### Task to complete
Return each line of the data below exactly, omitting any pictures.

Robot control records:
+ + + + +
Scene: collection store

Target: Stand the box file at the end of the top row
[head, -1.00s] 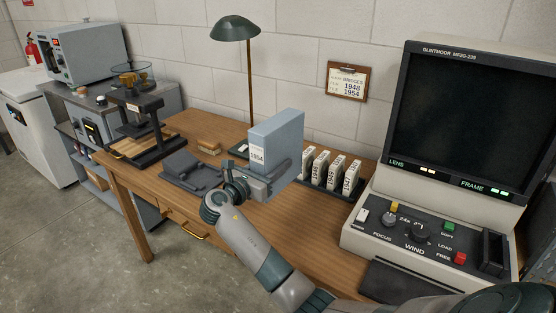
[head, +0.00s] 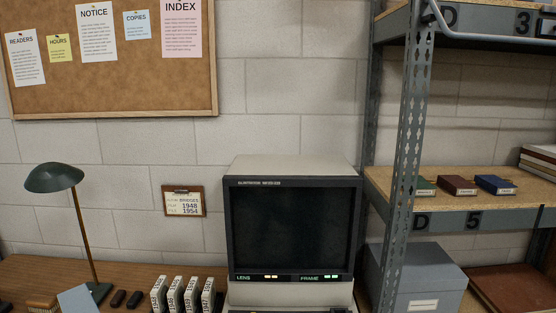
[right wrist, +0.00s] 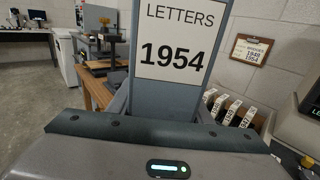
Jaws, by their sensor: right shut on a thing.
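The blue-grey box file (right wrist: 168,100) fills the middle of the right wrist view, upright, with a white label reading LETTERS 1954. My right gripper (right wrist: 163,108) is shut on it; the file's lower part is hidden behind the gripper body. In the head view only a pale blue top corner of the file (head: 78,300) shows at the bottom edge, above the desk. A grey metal rack (head: 408,130) stands at the right; its upper beam (head: 490,38) carries D and 3, and the surface above it is mostly out of frame. My left gripper is in neither view.
The rack's middle shelf (head: 390,185) holds green, maroon and blue boxes (head: 495,185). A grey box (head: 415,280) sits below. The film reader (head: 290,230), white year-marked boxes (head: 175,295) and a lamp (head: 54,178) stand along the desk. A noticeboard (head: 110,90) hangs above.

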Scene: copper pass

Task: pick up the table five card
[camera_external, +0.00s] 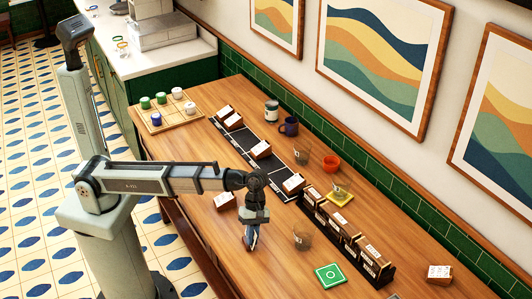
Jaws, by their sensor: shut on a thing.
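My gripper (251,241) points down over the middle of the wooden table (190,192). It is shut on a small thing between its fingers, mostly hidden and too small to identify. Several wooden blocks with white labelled tops are in view. One block (224,200) lies on bare wood left of my gripper. Others, such as this block (260,149) and this one (293,183), sit along a dark strip (240,135). Another block (439,273) is at the far right. The labels are too small to read, so I cannot tell which is the table five card.
A dark rack (345,240) of labelled blocks stands right of my gripper. Clear glasses (302,240), a green square (331,275), an orange bowl (331,163), a dark mug (289,126) and a jar (271,111) are around. A tray (160,122) holds several small cups.

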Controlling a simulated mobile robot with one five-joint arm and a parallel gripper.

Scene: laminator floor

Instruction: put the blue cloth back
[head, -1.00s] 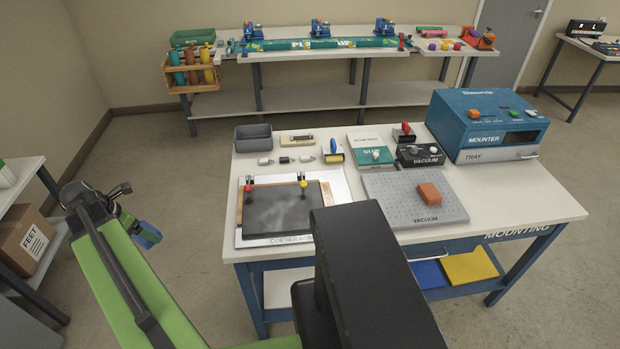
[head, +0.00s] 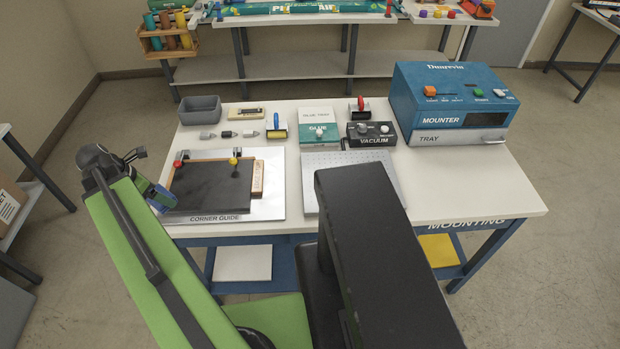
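No blue cloth can be made out for certain now. On the blue lower shelf (head: 284,270) of the mounting table, the part left of the yellow cloth (head: 437,250) is hidden behind my black column. My gripper (head: 160,199) is at the end of the green arm at the left, by the table's left edge and the corner guide (head: 232,217). A small blue and green part shows at its end. The view is too small to tell whether this is the gripper itself or something held, or whether the fingers are open.
The table (head: 459,193) holds a blue mounter (head: 450,103), a vacuum box (head: 371,135), a perforated plate (head: 325,160), a grey bin (head: 200,111) and small tools. A white sheet (head: 243,263) lies on the lower shelf. Floor is clear at the right.
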+ + + + +
### Answer to this exercise
Scene: collection store

Target: Stand the box file at the end of the top row
[head, -1.00s] 
[head, +0.00s] 
[right wrist, +0.00s] 
Jaws, by their sensor: right shut on a thing.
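The blue-grey box file (right wrist: 168,100) fills the middle of the right wrist view, upright, with a white label reading LETTERS 1954. My right gripper (right wrist: 163,108) is shut on it; the file's lower part is hidden behind the gripper body. In the head view only a pale blue top corner of the file (head: 78,300) shows at the bottom edge, above the desk. A grey metal rack (head: 408,130) stands at the right; its upper beam (head: 490,38) carries D and 3, and the surface above it is mostly out of frame. My left gripper is in neither view.
The rack's middle shelf (head: 390,185) holds green, maroon and blue boxes (head: 495,185). A grey box (head: 415,280) sits below. The film reader (head: 290,230), white year-marked boxes (head: 175,295) and a lamp (head: 54,178) stand along the desk. A noticeboard (head: 110,90) hangs above.

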Scene: copper pass

Task: pick up the table five card
[camera_external, +0.00s] 
Jaws, by their sensor: shut on a thing.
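My gripper (251,241) points down over the middle of the wooden table (190,192). It is shut on a small thing between its fingers, mostly hidden and too small to identify. Several wooden blocks with white labelled tops are in view. One block (224,200) lies on bare wood left of my gripper. Others, such as this block (260,149) and this one (293,183), sit along a dark strip (240,135). Another block (439,273) is at the far right. The labels are too small to read, so I cannot tell which is the table five card.
A dark rack (345,240) of labelled blocks stands right of my gripper. Clear glasses (302,240), a green square (331,275), an orange bowl (331,163), a dark mug (289,126) and a jar (271,111) are around. A tray (160,122) holds several small cups.

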Controlling a simulated mobile robot with one five-joint arm and a parallel gripper.

Scene: laminator floor

Instruction: put the blue cloth back
[head, -1.00s] 
[head, +0.00s] 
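No blue cloth can be made out for certain now. On the blue lower shelf (head: 284,270) of the mounting table, the part left of the yellow cloth (head: 437,250) is hidden behind my black column. My gripper (head: 160,199) is at the end of the green arm at the left, by the table's left edge and the corner guide (head: 232,217). A small blue and green part shows at its end. The view is too small to tell whether this is the gripper itself or something held, or whether the fingers are open.
The table (head: 459,193) holds a blue mounter (head: 450,103), a vacuum box (head: 371,135), a perforated plate (head: 325,160), a grey bin (head: 200,111) and small tools. A white sheet (head: 243,263) lies on the lower shelf. Floor is clear at the right.

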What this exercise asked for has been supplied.